In the 1950s and 1960s, many American television viewers wondering about the day’s high and low temperatures or the chance of weekend rainfall got their forecasts from “weathergirls,” women with little if any training in meteorology whose indignities sometimes included the requirement that they don bathing suits before going on air.
There were weathermen and weathergirls, but for generations, female meteorologists were practically unheard of. So, too, were black atmospheric scientists. A trailblazer for both was June Bacon-Bercey, who died July 3 at 90 in Burlingame, California. Her death was reported Jan. 3 by AccuWeather, the forecasting service, describing her as the first female TV meteorologist in the United States.
Beginning in the 1950s, Bacon-Bercey worked for the Weather Bureau and its successor agency, the National Weather Service, as well as for the National Oceanic and Atmospheric Administration and the Atomic Energy Commission. At each stop in her career, she overcame obstacles to women and minorities, who had long been largely excluded from the sciences.
But she was perhaps best known for her pathbreaking stint during the early 1970s at a local NBC television affiliate in Buffalo. Trained in meteorology — in the 1950s, she had been among the first women to receive a university degree in the field — she was initially hired as a science correspondent. An opportunity to report the weather arose in 1971 when the station’s weather anchor robbed a bank.

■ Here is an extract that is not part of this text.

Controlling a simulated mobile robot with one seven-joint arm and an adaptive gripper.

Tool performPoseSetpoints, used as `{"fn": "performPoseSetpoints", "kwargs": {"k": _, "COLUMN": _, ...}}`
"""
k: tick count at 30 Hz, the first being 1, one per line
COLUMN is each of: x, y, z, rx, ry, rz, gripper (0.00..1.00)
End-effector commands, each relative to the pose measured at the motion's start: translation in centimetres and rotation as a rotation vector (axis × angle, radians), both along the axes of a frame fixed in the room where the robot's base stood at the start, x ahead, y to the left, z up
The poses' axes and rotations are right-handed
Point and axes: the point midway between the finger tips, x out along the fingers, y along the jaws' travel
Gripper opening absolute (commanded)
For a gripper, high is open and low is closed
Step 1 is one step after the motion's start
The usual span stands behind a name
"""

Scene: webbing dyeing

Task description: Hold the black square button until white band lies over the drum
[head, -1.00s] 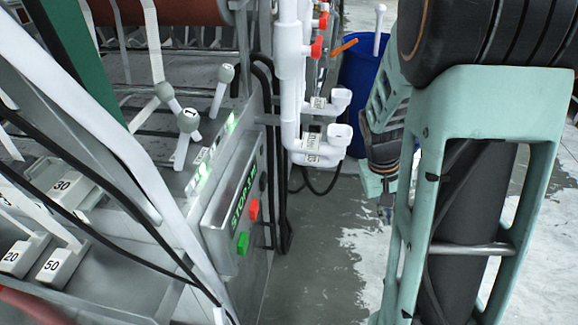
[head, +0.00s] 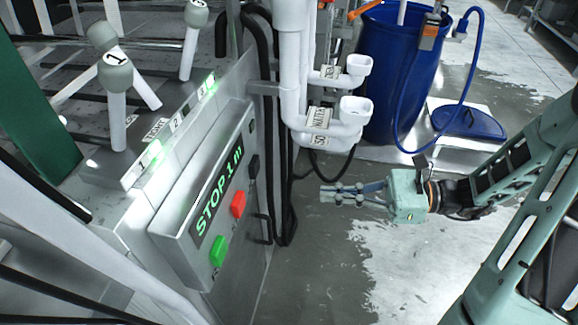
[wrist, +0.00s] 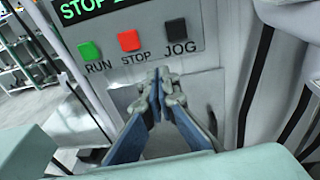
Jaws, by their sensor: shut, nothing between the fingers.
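The black square button (wrist: 183,46), labelled JOG, sits on the grey control panel (wrist: 190,15) right of the red STOP button (wrist: 129,41) and green RUN button (wrist: 89,52). The black button also shows in the head view (head: 253,166). My gripper (head: 332,193) is shut and empty, to the right of the panel and apart from it. In the wrist view its fingertips (wrist: 158,84) lie below the black and red buttons. White bands (head: 114,14) show at the upper left. I cannot make out a drum now.
Levers with grey knobs (head: 115,76) stand above the panel. White pipes (head: 291,70) and black hoses are just beyond it. A blue barrel (head: 392,70) stands behind my gripper. Wet floor (head: 325,260) below is clear.

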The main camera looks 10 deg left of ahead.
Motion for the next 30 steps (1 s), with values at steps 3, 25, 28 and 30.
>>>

“All hell broke loose at the station … and they needed someone who was there to fill in for the day,” Bacon-Bercey recounted to the San Francisco Chronicle years later. “I already knew from my calculations there was going to be a heat wave. When the heat wave hit the next day, the job was mine.”
In 1972, according to the book “Weather on the Air: A History of Broadcast Meteorology” by meteorologist Robert Henson, Bacon-Bercey had the double distinction of becoming the first African American and first woman to earn a Seal of Approval from the American Meteorological Society, a designation created to assure television viewers of a weathercaster’s qualifications.
Reflecting on her career and on her appetite for challenge, Bacon-Bercey told Henson that “being a black woman, younger than my peers, everything I did I had to excel in, just to be on an even level.”
“I didn’t resent that,” she continued. “I loved it.”